Your answer should consist solely of the lines from the one with "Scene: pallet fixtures" through the one with "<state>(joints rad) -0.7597", copied exactly, endpoints included.

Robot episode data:
## BEGIN

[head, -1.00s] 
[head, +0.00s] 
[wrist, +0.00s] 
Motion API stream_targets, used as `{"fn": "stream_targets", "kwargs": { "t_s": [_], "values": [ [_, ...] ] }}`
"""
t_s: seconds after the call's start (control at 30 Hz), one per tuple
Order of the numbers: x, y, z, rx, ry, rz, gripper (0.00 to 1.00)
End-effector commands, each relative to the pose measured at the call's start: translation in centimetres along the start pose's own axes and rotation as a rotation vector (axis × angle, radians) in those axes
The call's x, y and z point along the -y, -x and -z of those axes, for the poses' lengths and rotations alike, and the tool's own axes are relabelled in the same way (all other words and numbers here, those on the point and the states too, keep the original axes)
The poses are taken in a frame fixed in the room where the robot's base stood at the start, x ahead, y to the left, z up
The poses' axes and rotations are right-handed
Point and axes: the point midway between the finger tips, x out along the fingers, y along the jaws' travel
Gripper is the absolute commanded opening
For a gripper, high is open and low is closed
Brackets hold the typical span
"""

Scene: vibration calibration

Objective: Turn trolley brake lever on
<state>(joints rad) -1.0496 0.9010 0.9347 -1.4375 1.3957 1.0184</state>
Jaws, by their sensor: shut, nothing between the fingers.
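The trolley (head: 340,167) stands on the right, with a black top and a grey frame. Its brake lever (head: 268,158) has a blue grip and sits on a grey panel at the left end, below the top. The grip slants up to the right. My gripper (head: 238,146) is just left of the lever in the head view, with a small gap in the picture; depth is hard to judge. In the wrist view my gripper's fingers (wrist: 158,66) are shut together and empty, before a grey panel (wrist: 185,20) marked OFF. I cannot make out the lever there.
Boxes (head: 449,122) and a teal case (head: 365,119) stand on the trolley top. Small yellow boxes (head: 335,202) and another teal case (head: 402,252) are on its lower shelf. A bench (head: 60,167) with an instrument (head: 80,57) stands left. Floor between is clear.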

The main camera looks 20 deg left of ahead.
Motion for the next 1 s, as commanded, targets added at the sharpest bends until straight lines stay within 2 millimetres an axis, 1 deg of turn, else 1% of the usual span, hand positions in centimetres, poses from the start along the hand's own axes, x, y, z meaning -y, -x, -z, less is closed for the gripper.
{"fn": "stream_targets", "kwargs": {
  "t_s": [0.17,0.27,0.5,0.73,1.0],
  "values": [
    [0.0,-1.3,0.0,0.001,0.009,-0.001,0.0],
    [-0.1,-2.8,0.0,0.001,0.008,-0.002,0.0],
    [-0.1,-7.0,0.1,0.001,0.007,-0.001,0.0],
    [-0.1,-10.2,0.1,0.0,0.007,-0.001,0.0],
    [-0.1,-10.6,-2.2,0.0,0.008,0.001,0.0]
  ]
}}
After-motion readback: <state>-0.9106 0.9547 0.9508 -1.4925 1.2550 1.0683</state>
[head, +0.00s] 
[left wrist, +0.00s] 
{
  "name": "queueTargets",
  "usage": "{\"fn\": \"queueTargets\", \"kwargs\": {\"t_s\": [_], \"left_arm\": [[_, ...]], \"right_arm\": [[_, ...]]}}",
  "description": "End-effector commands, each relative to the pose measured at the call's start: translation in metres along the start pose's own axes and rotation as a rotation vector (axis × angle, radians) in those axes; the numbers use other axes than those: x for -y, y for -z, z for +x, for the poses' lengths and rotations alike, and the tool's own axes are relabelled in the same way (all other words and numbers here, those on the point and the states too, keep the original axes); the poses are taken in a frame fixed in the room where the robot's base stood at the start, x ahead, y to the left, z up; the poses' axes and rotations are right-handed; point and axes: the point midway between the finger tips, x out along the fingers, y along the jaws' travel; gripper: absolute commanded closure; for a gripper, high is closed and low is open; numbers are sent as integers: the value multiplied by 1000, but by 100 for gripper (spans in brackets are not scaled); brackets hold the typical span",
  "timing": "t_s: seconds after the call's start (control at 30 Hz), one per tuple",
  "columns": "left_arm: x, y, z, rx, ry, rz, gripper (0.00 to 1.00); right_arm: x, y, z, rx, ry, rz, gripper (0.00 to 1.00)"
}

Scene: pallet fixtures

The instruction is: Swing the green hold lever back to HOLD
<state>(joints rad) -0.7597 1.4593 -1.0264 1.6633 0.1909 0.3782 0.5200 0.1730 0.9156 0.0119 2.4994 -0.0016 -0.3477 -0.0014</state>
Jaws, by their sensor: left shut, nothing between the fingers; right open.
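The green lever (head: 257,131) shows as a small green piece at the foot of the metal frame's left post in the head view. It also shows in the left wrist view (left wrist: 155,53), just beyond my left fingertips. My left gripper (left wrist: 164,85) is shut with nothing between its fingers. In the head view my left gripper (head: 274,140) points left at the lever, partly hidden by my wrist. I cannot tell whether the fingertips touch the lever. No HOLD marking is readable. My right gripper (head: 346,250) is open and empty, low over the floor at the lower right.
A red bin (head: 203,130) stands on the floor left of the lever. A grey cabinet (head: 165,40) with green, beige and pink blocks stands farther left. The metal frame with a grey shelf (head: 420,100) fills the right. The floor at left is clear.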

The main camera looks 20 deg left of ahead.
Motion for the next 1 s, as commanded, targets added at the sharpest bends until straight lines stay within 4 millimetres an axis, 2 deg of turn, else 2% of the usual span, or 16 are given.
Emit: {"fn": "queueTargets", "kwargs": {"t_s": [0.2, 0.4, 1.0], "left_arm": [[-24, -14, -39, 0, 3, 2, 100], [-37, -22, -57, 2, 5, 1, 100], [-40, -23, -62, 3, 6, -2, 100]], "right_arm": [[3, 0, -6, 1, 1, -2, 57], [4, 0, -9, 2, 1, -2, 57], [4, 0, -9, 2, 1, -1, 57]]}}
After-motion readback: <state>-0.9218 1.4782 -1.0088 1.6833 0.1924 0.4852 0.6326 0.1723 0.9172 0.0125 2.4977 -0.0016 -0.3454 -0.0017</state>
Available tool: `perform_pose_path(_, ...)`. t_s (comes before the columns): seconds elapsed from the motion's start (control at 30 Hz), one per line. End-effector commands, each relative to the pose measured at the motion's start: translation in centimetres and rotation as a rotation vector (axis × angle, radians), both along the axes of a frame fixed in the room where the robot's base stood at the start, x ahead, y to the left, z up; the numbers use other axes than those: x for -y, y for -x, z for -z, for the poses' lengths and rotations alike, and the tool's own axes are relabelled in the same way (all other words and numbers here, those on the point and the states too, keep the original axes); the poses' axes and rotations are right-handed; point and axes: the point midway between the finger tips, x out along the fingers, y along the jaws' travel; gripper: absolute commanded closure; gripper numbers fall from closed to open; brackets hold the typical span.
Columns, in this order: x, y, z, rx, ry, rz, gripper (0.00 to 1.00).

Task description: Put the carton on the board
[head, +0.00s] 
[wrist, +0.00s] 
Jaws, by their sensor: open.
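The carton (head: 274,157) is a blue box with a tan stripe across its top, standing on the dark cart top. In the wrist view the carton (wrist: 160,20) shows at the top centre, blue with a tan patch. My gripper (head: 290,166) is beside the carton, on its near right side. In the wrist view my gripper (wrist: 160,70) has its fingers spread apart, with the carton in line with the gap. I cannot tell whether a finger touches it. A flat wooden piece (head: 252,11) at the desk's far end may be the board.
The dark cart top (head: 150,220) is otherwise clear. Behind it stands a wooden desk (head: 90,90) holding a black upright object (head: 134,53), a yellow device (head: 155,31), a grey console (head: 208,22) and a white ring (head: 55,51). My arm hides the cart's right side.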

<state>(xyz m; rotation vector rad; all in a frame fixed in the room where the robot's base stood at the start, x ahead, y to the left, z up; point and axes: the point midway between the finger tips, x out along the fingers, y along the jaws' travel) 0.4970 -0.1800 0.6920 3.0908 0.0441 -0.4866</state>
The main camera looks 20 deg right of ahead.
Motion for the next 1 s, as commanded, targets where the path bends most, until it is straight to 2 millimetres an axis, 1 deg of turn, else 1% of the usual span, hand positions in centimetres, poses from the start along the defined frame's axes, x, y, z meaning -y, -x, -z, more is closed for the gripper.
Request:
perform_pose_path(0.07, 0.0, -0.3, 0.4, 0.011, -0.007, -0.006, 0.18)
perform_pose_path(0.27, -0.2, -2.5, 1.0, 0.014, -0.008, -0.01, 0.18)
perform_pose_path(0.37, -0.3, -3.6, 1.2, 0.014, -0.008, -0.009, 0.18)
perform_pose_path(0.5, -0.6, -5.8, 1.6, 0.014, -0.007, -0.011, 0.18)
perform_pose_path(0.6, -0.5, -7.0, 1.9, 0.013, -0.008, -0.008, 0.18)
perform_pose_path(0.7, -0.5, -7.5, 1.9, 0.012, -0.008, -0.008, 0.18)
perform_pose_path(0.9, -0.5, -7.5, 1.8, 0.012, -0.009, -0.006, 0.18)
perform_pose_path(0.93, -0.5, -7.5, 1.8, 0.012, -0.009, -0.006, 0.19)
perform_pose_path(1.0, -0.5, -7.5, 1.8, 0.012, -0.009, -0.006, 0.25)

## END

**RESPONSE**
Scene: pallet fixtures

The instruction is: Swing the green hold lever back to HOLD
<state>(joints rad) -0.7597 1.4593 -1.0264 1.6633 0.1909 0.3782 0.5200 0.1730 0.9156 0.0119 2.4994 -0.0016 -0.3477 -0.0014</state>

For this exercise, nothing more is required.